*Dataset extract*
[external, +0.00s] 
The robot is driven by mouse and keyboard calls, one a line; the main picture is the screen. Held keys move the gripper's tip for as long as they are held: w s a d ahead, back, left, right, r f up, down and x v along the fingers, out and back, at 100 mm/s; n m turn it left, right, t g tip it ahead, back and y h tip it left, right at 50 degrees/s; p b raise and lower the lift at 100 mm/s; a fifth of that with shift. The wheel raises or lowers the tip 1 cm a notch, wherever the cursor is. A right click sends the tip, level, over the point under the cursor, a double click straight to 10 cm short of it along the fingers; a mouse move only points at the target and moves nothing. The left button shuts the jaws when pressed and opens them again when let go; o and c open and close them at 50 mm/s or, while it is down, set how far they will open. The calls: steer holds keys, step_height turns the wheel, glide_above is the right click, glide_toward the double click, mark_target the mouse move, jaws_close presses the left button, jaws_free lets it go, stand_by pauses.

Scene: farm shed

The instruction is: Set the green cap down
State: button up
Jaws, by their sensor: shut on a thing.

*Exercise task*
Exactly reproduce every line of the data above.

*Output of the exercise*
[external, +0.00s] 
The robot is driven by mouse and keyboard calls, one a line; the main picture is the screen. Held keys move the gripper's tip for as long as they are held: w s a d ahead, back, left, right, r f up, down and x v along the fingers, out and back, at 100 mm/s; n m turn it left, right, t g tip it ahead, back and y h tip it left, right at 50 degrees/s; p b raise and lower the lift at 100 mm/s; a fifth of that with shift. The wheel raises or lowers the tip 1 cm a notch, wherever the cursor is. A right click sends the tip, level, over the point under the cursor, a double click straight to 10 cm short of it along the fingers; a mouse move only points at the target and moves nothing. The left button shuts the jaws when pressed and opens them again when let go; o and c open and close them at 50 mm/s or, while it is down, set how far they will open. The calls: steer holds keys, step_height turns the wheel, glide_above is the right click, glide_toward the double click, mark_target the mouse move, jaws_close presses the left button, jaws_free lets it go, stand_by pauses.

Scene: farm shed

The instruction is: Set the green cap down
State: button up
Jaws, by their sensor: shut on a thing.

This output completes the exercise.